Mr Levitt is part of a dying breed, one of those who can still recall a time before media saturation made us all tourists in our own culture. Back then, despite obvious parallels between the Merseybeat sound and the nascent New York underground art scene, there was no pop-literate media to join the dots, to spell it all out for those on the fringes and beyond. This made for a vital, intense curiosity; Mr Levitt would call his girlfriend in New York at prearranged times, so their friends could be present, listening into his on-the-road report. "My place would be packed with people, sometimes nearly 50 of them, all dying to know: `Are they freaks? What music do they like? Do they turn on? Are they into art?'."

But Mr Levitt's life did not stop at a prolonged bonding session with the world's most famous pop band: it simply got weirder. He worked with avant-garde art groups such as Electric Lotus and the American Thought Combine, producing cutting-edge computer graphics and multi-media installations with a spiritual undertone: in his teens he had met the likes of D T Suzuki, J Krishnamurti and Swami Satchidananda, and throughout the Sixties he delved into meditation and yoga, until he had "a pretty good oversight of the spiritual map". By 1969, he had become involved in American Indian issues, long before it had become fashionable to do so.

But Mr Levitt's was no drop-out lifestyle. He forged several careers; one of them as a highly-paid film director specialising in TV commercials and documentaries, though he was "always looking for a way to combine work and my personal interests". To this end, he travelled the world: China, India, South America, Australia, Japan, Europe, Africa - there is hardly anywhere he has not been - in search of wisdom.

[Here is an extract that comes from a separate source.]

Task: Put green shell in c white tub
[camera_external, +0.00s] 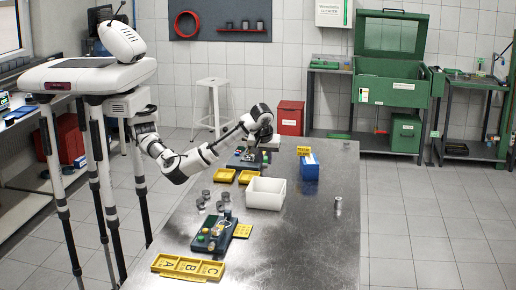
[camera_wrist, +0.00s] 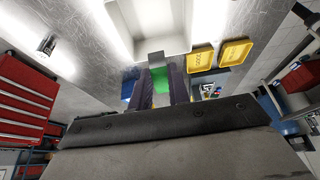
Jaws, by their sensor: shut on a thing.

"We have entered a time of profound spiritual crisis," he says. "At times like these, leadership disintegrates, causing a spiritual vacuum, and charlatans rush in to fill that void. But the real spiritual leaders, the true knowledge holders, they don't reveal themselves immediately. They only manifest when it is time."

And that time is now, he says. "It's like that Old Testament thing: the prophets are coming off the desert."

As the culmination of two decades of searching, Levitt is raising finance and finalising the research for Journeys Of The Spirit, a feature-length film that will dramatise the teachings of several mystic figures from around the world. "That's mystics, as opposed to spiritual leaders. These are people who have had something very profound happen to them, and have shared it, but don't necessarily welcome followers or believers."

But doesn't a straight-talking son of Brooklyn find it a little dour, pursuing the spiritual communality that binds humankind? Not at all. "These are people who like to have a bit of fun. Truly spiritual people never take themselves too seriously. As for me, I'm certainly not interested in saving anybody."